There have been other states ruled by fear . . . most Middle East countries are controlled by corrupt and parasitic ruling elites, backed by ferocious security services . . . but Saddam's grip on power was also sustained by kinship and tribal links. In so far as he ever trusted anybody, it was relatives. He came from the al Bejat clan, which was part of the Albu Nasir tribe from around the city of Tikrit on the Tigris River. "Do you want to know how we run Iraq?" said one of Saddam's lieutenants in the 1990s. "It is exactly the same way as we used to run Tikrit."

Saddam had highly educated advisers to balance Baath party loyalists and tribal allies. But there was always something archaic about his regime . . . for all the trouble he had taken to invade and hold Kuwait, the Iraqi occupiers behaved as if they were on a Bedouin raid, looting everything from bulldozers to museum artifacts.

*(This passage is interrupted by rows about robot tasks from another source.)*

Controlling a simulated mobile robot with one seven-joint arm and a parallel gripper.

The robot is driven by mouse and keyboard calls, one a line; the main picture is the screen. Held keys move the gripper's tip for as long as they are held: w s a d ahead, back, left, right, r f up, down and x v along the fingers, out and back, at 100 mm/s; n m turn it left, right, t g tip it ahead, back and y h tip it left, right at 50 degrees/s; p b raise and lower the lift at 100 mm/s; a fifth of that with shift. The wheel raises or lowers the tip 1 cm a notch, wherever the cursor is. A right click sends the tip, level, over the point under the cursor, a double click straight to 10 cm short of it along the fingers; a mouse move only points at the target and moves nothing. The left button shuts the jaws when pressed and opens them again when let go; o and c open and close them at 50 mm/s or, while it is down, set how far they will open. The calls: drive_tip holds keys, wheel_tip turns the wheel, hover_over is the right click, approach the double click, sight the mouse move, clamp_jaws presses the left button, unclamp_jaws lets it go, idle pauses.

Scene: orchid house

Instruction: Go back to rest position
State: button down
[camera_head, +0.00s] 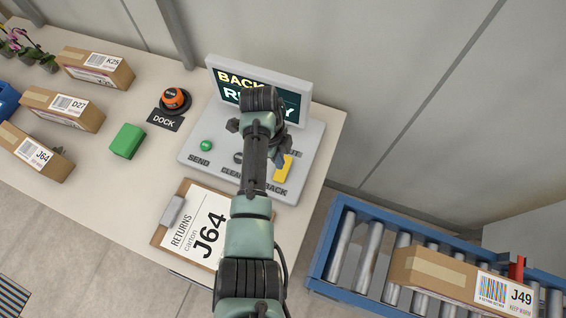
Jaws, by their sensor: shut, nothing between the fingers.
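My arm reaches up from the bottom centre over the grey console (227,172). My gripper (281,160) is partly hidden behind my own arm, just above the console by the yellow key (282,170). It is shut and empty. I cannot tell whether it touches the key. The console screen (293,103) shows "BACK" and a second word partly covered by my wrist. A green SEND button (206,146) and a dark button (239,158) labelled CLEAR, partly covered, are left of my arm.
A clipboard (184,244) reading "J64" lies in front of the console. A green block (127,141), an orange-topped DOCK device (175,101) and several cartons, one marked J64 (35,153), stand left. A roller conveyor (331,237) bears carton J49 (440,275) at right.

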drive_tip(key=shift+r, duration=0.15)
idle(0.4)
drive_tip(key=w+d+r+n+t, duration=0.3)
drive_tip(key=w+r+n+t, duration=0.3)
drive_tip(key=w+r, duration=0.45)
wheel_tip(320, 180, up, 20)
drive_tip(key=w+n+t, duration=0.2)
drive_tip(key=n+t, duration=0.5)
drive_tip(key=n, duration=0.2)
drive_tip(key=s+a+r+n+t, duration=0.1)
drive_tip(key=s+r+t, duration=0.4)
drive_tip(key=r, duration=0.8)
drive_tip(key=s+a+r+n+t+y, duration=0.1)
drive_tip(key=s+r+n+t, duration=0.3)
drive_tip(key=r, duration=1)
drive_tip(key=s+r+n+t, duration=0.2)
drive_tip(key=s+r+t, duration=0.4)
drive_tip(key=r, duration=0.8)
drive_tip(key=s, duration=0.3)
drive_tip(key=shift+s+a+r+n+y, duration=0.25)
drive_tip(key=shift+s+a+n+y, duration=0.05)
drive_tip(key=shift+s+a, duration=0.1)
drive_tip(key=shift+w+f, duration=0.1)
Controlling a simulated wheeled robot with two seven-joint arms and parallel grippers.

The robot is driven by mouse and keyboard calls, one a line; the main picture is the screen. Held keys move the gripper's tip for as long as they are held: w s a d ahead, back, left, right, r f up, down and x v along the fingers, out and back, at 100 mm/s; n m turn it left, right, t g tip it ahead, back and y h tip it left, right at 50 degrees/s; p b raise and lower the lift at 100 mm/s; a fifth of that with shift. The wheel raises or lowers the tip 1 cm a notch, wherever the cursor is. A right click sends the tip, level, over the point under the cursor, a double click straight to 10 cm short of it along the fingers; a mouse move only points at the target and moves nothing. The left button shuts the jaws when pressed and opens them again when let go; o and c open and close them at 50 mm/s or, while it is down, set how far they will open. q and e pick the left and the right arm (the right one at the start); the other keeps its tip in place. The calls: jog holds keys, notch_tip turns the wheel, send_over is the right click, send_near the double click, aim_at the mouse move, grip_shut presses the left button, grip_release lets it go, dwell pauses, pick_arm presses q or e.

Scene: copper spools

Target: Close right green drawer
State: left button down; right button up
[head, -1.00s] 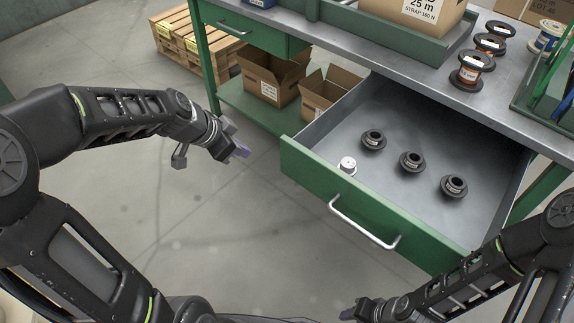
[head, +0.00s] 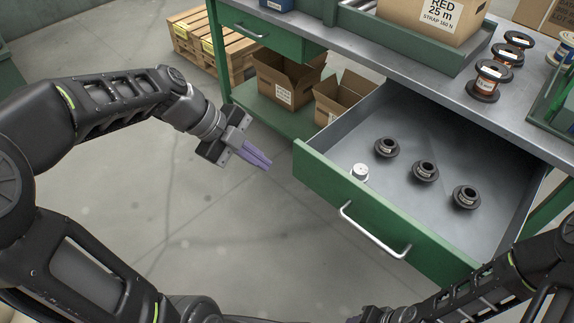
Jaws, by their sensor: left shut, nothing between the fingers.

Saddam was a man of intelligence, but also of arrogance so great that it led to catastrophic blunders. Iraq was a growing power in 1980, but to make war on revolutionary Iran, a country with three times Iraq's population, was the height of foolishness. Ten years later Saddam once again miscalculated his strength in invading Kuwait. Tragically for Iraqis, these blunders were matched by great skill on Saddam's part in retaining power. A natural-born conspirator himself, he had a secret policeman's instinct for smelling out conspiracies against his regime.

His appeal was always to Iraqi unity. Iraqi nationalism can be a powerful force, but it is also true that Iraq was historically far more divided between Sunni, Shi'ite and Kurd than most Iraqis admit.

Although Iraq is a country created by the state, this is not so peculiar as some who see Iraq as an artificial state suppose. But under Saddam the state had been overstrained by war and 13 years of economic sanctions, until it dissolved at the time of the capture of Baghdad in 2003.

For the division of Iraq, Saddam bears some, but not all, the responsibility. He was part of the Sunni community, as were his senior lieutenants. Towards the Kurds he never adopted any policy but repression. He made war on the Shia religious parties, but tried to conciliate ordinary Shia during the war with Iran. After the Shia uprising in 1991, however, he viewed them . . . 60% of the Iraqi population . . . as potential rebels.

Saddam was a very convenient enemy, as the US and Britain discovered. Few opponents could have been as easy to demonise, because in many ways he was a real demon. His physical appearance was threatening, and so was his rhetoric. In 1990 he appeared with a young British hostage sitting on his knee, like the wicked king out of a fairy story.

Doubly convenient for Washington and London, his menacing rhetoric was far from reality. The "mother of all wars" he promised foreign invaders in 1990 never happened. Instead there was an embarrassing rout. The allies later boasted of destroying 2,000 Iraqi tanks, but most of them were empty, their crews having sensibly fled before they were hit.

If Iraqis had really identified with Saddam . . . as so many Germans identified with Hitler . . . then the task of the US and Britain in Iraq might have been easier. But to the surprise of the invaders, the serious fighting began after his flight. When he was captured by US troops in December 2003, this had no dampening effect on the insurgency, which grew steadily in strength.

This was hardly surprising. No Iraqis, not even the Sunni community from which he came, wanted Saddam back in power. Only the US generals, at their ludicrous press conferences in Baghdad's Green Zone, pretended that he played a central role in the war against the occupation. As his lieutenants pictured on the US army's notorious pack of cards were killed or captured, it became increasingly evident that none were at the centre of the war of resistance.

The US made every effort to portray Saddam's trial as an Iraqi-run affair, but the former leader was right in seeing it as being orchestrated by Washington. If confirmation of this was needed, it came when the date for announcing his death sentence was moved to 5 November, so it could be the leading item on the news the day before the US midterm elections. However, the reality of 25,000 US soldiers killed and wounded in Iraq made more of an impression on disillusioned Americans.

Many Iraqis will rejoice at the death of Saddam.

While some will accept his estimate of himself as a symbol of his country, making the final patriotic sacrifice, he is only one of 4,000 Iraqis who will die violently this month. The war has its own momentum, and Iraqis are too worried about staying alive themselves to lament or rejoice very long at the execution of the man who ruled them for a quarter of a century.